Il ne faut pas se contenter, comme les font les adeptes de la paresse intellectuelle, de la partie visible de l’iceberg ou, mieux encore, de l’écume des jours. Certes, ce que notre pays et nos compatriotes ont vécu lors de ces terribles attaques terroristes organisées par l’E.I., pose, en plus de la terrible, de l ‘horrible réalité, des questions incontournables. Ces questions sont évoquées dans l’introduction de l’ouvrage. J’aimerais les approfondir un peu, tout en tenant compte de la thèse de l’auteure de ce livre que je ne partage pas dans son entièreté.
Quelques remarques préliminaires s’imposent. Elles portent sur les milieux producteurs de ce terrorisme, de cette séparation d’avec le corps social de notre pays.
Le premier cas évoqué par l’auteure a retenu toute mon attention : il est bien rédigé, dans un style sobre et clair, sans s’apitoyer sur le sort de gens qui se considèrent innocents et abusivement incarcérés, ce qui les conduit à nourrir une haine inexpiable à l’endroit d’un pays et de ses autorités, accusées de faire preuve d’une absence totale d’équité… L’auteure est fondée à souligner que les recruteurs terroristes savent déceler ces frustrations, ces véritables abcès de fixation ; parfois, ils vont même au-devant des attentes de personnes affaiblies, isolées et sensibles à un discours en lequel ils se reconnaissent.

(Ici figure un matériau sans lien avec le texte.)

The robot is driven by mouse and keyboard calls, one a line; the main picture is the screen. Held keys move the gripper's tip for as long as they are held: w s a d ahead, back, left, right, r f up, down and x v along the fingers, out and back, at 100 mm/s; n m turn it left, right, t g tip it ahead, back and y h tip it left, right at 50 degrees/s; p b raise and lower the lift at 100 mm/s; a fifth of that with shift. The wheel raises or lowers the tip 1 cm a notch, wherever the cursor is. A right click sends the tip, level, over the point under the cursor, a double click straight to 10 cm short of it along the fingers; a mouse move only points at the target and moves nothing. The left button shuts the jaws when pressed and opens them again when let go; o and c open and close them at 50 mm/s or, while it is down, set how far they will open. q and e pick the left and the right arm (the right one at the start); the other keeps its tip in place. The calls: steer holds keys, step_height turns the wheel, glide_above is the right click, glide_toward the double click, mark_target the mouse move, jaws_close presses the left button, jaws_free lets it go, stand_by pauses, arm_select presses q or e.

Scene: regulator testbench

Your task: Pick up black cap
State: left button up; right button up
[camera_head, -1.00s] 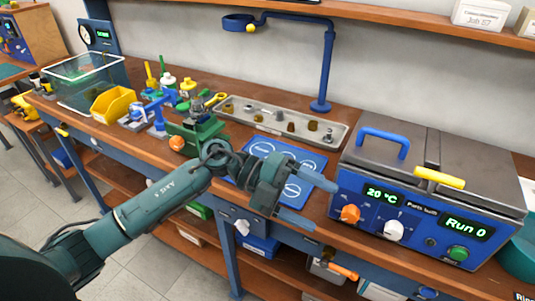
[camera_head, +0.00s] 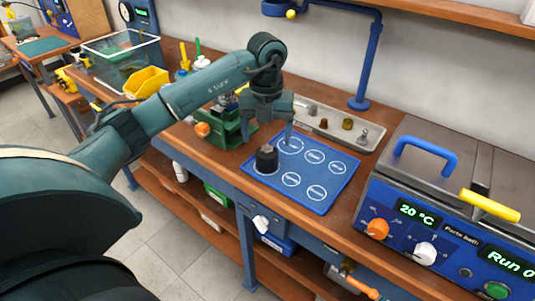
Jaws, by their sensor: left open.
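The black cap (camera_head: 266,159) is a dark, short cylinder standing on the left part of the blue mat (camera_head: 322,205), which is printed with white labelled circles. My left gripper (camera_head: 267,138) comes in from the left and points down just above the cap. Its fingers are open, one to each side, and nothing is between them that I can see. I cannot tell whether the fingertips touch the cap. My right gripper is out of view.
A metal tray (camera_head: 372,133) with small parts lies behind the mat. A green vise (camera_head: 232,130) stands to the left of it. The blue parts bath (camera_head: 397,213) with a blue handle and a yellow one stands at right. The mat's right half is clear.

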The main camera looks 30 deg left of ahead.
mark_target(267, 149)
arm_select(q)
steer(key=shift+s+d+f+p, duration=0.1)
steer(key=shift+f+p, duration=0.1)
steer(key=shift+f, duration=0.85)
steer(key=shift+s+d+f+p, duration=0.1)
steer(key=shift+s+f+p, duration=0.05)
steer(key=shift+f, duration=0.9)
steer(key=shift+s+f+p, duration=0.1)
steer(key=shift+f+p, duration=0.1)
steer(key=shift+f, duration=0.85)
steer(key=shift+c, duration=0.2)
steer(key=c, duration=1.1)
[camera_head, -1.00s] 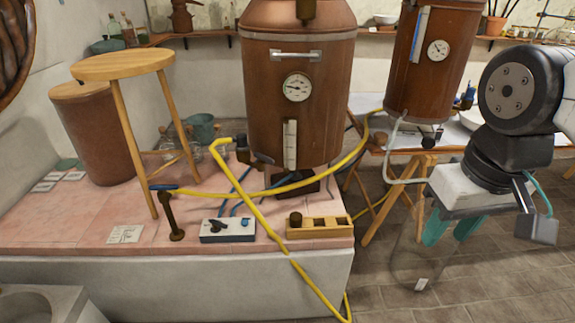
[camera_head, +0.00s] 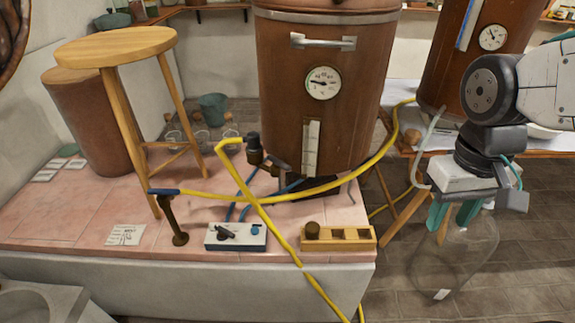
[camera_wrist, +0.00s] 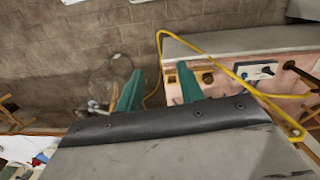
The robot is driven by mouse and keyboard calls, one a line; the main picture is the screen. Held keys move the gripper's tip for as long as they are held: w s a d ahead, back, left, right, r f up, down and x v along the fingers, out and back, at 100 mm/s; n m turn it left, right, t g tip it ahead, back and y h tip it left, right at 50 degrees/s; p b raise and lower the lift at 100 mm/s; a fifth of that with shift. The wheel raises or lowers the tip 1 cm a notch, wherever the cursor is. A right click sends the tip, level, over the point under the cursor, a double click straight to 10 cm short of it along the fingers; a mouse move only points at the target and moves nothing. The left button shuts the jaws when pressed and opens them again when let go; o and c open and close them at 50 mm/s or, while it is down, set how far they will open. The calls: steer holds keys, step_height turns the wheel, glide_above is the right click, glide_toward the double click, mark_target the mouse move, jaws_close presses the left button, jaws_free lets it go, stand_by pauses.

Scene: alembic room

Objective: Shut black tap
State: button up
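A small white-topped box (camera_head: 236,237) sits near the front of the pink tiled bench. A black tap (camera_head: 225,233) is on its left part and a blue knob (camera_head: 255,230) on its right part. The box also shows at the right in the wrist view (camera_wrist: 256,70). My gripper (camera_head: 453,217) is to the right of the bench, above the floor, well apart from the box. Its teal fingers stand apart in the wrist view (camera_wrist: 160,90), with nothing held between them. The exact angle of the black tap is too small to tell.
A yellow hose (camera_head: 263,213) crosses in front of the copper vessel (camera_head: 327,115). A dark stand (camera_head: 174,222) and a wooden stool (camera_head: 118,48) are left. A clear glass vessel (camera_head: 458,258) stands below my gripper.

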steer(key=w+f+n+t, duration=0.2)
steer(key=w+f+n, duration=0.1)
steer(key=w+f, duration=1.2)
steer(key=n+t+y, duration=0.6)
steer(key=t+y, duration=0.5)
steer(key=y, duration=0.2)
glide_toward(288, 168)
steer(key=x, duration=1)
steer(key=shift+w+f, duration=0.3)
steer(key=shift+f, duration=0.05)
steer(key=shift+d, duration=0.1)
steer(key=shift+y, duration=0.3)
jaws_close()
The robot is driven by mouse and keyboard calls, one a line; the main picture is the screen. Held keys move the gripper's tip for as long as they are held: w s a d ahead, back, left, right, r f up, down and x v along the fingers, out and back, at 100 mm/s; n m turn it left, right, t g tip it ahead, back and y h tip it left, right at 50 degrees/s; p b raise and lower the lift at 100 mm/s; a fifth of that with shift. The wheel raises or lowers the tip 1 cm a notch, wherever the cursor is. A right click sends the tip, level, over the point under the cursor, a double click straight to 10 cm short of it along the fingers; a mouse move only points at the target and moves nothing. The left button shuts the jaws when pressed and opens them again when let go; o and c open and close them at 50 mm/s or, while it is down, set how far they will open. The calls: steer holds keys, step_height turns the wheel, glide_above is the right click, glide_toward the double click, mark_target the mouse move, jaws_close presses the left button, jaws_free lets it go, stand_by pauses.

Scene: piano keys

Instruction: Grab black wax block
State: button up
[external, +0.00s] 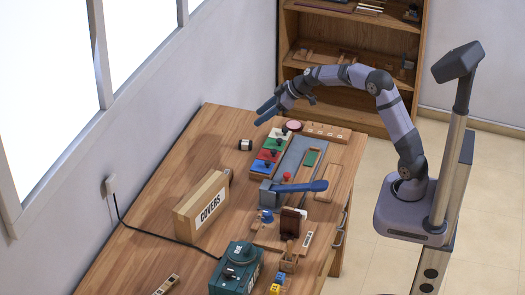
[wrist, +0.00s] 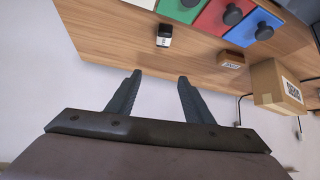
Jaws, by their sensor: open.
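A small black block with a white face (external: 245,145), which looks like the black wax block, sits on the wooden table near its far left edge. It also shows in the wrist view (wrist: 164,35), at the top middle, beyond my fingertips. My gripper (external: 264,115) is raised above the far end of the table, up and to the right of the block in the external view. In the wrist view my gripper (wrist: 160,78) has its two fingers apart with nothing between them. The block is clear of the fingers.
A row of coloured panels with dark knobs (external: 268,155) lies right of the block. A small brown block (wrist: 231,59) and the cardboard COVERS box (external: 203,207) stand nearer the camera. A blue-handled tool (external: 300,187) lies mid-table. The tabletop around the black block is bare.

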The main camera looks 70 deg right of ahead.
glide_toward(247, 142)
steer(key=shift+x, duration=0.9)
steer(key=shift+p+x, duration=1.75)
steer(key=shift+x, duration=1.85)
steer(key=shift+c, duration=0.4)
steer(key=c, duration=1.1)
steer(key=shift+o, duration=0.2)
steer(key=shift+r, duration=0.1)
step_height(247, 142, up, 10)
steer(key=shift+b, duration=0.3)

Une sorte de dolorisme anti-islamique du genre : on ne nous aime pas, la justice est injuste avec nous, on est opprimé, etc… L’auteure insiste aussi sur la présence de ce grand danger, en milieu carcéral d’abord, lequel obéit à des règles différentes de celles de la société civile.

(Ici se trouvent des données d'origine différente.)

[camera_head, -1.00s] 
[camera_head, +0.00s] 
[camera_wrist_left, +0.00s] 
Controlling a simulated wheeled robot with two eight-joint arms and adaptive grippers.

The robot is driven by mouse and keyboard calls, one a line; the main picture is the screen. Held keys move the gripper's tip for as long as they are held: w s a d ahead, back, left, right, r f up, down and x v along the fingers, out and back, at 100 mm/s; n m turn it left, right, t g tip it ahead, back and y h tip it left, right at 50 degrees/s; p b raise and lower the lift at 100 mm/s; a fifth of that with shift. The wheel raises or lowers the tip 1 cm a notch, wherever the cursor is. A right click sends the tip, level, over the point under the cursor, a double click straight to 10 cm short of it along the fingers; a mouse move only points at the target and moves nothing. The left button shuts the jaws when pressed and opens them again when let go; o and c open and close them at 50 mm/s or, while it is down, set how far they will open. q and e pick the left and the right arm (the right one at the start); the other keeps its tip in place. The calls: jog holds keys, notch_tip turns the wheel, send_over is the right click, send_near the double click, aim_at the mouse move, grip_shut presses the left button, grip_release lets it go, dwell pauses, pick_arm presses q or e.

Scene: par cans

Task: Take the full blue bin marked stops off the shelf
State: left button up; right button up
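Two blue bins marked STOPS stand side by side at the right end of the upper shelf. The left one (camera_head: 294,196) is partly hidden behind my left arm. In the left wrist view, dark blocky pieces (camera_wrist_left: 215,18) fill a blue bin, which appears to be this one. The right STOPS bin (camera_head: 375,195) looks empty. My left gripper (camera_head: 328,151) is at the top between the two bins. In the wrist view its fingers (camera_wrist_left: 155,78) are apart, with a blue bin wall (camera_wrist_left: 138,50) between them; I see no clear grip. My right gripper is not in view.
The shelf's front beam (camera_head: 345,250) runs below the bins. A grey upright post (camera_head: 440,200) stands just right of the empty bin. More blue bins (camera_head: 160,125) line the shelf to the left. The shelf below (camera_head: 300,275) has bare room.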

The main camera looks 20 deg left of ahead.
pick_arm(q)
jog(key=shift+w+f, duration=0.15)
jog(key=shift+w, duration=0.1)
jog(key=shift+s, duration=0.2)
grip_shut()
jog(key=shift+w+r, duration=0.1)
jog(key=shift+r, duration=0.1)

Comment en sommes nous arrivés là ? Au point que des gens, jeunes et non encore endurcis par les aléas de l’existence, ni n’ont connu la sublime mélancolie de notre destinée (Martin Buber), quittent le pays où ils sont nés, la France, pour se rendre, au péril de leur vie, dans une zone de guerre qui leur paraît plus attrayante que la cinquième puissance mondiale ? Pour faire court, je crois que c’est parce qu’ils n’y ont pas trouvé leur place et qu’ils se considéraient comme des citoyens de seconde zone. Cette appréciation se discute, c’est certain. Et on peut citer de nombreuses autres vagues d’immigration dans notre pays où d’autres nouveaux-venus ont su persévérer et avoir leur place au soleil, sans jamais avoir posé de bombe ni menacé leurs concitoyens… Il me semble que rien ne saurait justifier une si aveugle violence. Mais une fois que le crime majeur est commis, que faut il faire, comment réagir ? Ramener nos coupables concitoyens chez nous, chez eux, ou les laisser là où leur esprit égaré les a entraînés ? Ne doit-on pas prendre toutes les mesures, même discutables, pour préserver d’autres victimes innocentes ?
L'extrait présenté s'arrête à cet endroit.